_TO DO_
Emit the data below verbatim, stripping out any pictures.
┌─ RECORDED INFORMATION
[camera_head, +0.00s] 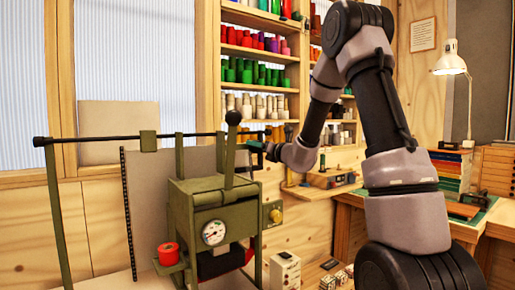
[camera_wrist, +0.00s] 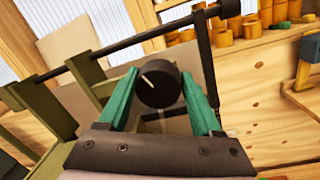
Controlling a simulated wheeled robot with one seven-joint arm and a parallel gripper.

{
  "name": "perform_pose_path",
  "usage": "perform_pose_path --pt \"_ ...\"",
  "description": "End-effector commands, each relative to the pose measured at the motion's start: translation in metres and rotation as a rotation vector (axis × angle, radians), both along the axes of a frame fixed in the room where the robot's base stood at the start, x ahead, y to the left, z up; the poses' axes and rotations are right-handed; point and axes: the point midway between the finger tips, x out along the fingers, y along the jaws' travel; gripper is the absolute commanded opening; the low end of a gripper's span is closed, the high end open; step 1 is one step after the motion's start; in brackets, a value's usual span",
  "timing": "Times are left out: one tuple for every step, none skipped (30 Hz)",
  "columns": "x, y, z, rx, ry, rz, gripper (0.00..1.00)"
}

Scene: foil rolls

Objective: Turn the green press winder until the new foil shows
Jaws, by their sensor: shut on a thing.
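The green press (camera_head: 192,205) stands left of centre in the head view, with a round white gauge on its front and an upright lever with a black ball on top. My gripper (camera_head: 257,147) is at the press's upper right side. In the wrist view its two teal fingers (camera_wrist: 158,78) stand either side of a dark round knob (camera_wrist: 158,92) with a white line on its face, and they are shut on it. The line slants up to the left. The knob is hidden by my gripper in the head view. I cannot tell any foil clearly.
A dark rod (camera_head: 105,138) runs across the top of the press frame. Shelves of coloured rolls (camera_head: 254,73) stand behind, and a workbench (camera_head: 478,208) with a lamp (camera_head: 452,62) stands at right.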

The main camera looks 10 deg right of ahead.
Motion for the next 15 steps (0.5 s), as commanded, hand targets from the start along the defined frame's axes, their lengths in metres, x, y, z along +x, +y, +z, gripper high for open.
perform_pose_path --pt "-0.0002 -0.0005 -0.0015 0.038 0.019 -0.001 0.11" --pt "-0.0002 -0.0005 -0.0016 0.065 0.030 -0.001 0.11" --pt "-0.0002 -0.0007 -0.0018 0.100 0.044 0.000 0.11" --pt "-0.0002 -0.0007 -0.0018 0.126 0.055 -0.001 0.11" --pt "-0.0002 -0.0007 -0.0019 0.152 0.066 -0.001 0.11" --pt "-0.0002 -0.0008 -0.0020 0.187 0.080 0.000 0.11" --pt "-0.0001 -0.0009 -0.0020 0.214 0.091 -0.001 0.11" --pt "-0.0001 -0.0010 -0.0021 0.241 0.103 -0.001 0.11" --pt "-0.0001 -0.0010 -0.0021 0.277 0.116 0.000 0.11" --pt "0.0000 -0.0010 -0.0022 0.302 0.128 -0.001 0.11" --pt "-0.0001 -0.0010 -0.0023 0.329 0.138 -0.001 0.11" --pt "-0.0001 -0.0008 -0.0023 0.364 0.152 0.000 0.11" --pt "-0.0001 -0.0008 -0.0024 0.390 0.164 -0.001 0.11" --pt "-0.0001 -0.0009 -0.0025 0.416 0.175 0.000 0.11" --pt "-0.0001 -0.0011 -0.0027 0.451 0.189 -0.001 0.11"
└─
_WRITTEN ANSWER_
[camera_head, +0.00s] 
[camera_wrist, +0.00s] 
Controlling a simulated wheeled robot with one seven-joint arm and a parallel gripper.

{
  "name": "perform_pose_path",
  "usage": "perform_pose_path --pt \"_ ...\"",
  "description": "End-effector commands, each relative to the pose measured at the motion's start: translation in metres and rotation as a rotation vector (axis × angle, radians), both along the axes of a frame fixed in the room where the robot's base stood at the start, x ahead, y to the left, z up; the poses' axes and rotations are right-handed; point and axes: the point midway between the finger tips, x out along the fingers, y along the jaws' travel; gripper is the absolute commanded opening; the low end of a gripper's span is closed, the high end open; step 1 is one step after the motion's start; in brackets, a value's usual span",
  "timing": "Times are left out: one tuple for every step, none skipped (30 Hz)",
  "columns": "x, y, z, rx, ry, rz, gripper (0.00..1.00)"
}

Scene: foil rolls

Objective: Turn the green press winder until the new foil shows
Jaws, by their sensor: shut on a thing.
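The green press (camera_head: 192,205) stands left of centre in the head view, with a round white gauge on its front and an upright lever with a black ball on top. My gripper (camera_head: 257,147) is at the press's upper right side. In the wrist view its two teal fingers (camera_wrist: 158,78) stand either side of a dark round knob (camera_wrist: 158,92) with a white line on its face, and they are shut on it. The line slants up to the left. The knob is hidden by my gripper in the head view. I cannot tell any foil clearly.
A dark rod (camera_head: 105,138) runs across the top of the press frame. Shelves of coloured rolls (camera_head: 254,73) stand behind, and a workbench (camera_head: 478,208) with a lamp (camera_head: 452,62) stands at right.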

The main camera looks 10 deg right of ahead.
Motion for the next 15 steps (0.5 s), as commanded, hand targets from the start along the defined frame's axes, their lengths in metres, x, y, z along +x, +y, +z, gripper high for open.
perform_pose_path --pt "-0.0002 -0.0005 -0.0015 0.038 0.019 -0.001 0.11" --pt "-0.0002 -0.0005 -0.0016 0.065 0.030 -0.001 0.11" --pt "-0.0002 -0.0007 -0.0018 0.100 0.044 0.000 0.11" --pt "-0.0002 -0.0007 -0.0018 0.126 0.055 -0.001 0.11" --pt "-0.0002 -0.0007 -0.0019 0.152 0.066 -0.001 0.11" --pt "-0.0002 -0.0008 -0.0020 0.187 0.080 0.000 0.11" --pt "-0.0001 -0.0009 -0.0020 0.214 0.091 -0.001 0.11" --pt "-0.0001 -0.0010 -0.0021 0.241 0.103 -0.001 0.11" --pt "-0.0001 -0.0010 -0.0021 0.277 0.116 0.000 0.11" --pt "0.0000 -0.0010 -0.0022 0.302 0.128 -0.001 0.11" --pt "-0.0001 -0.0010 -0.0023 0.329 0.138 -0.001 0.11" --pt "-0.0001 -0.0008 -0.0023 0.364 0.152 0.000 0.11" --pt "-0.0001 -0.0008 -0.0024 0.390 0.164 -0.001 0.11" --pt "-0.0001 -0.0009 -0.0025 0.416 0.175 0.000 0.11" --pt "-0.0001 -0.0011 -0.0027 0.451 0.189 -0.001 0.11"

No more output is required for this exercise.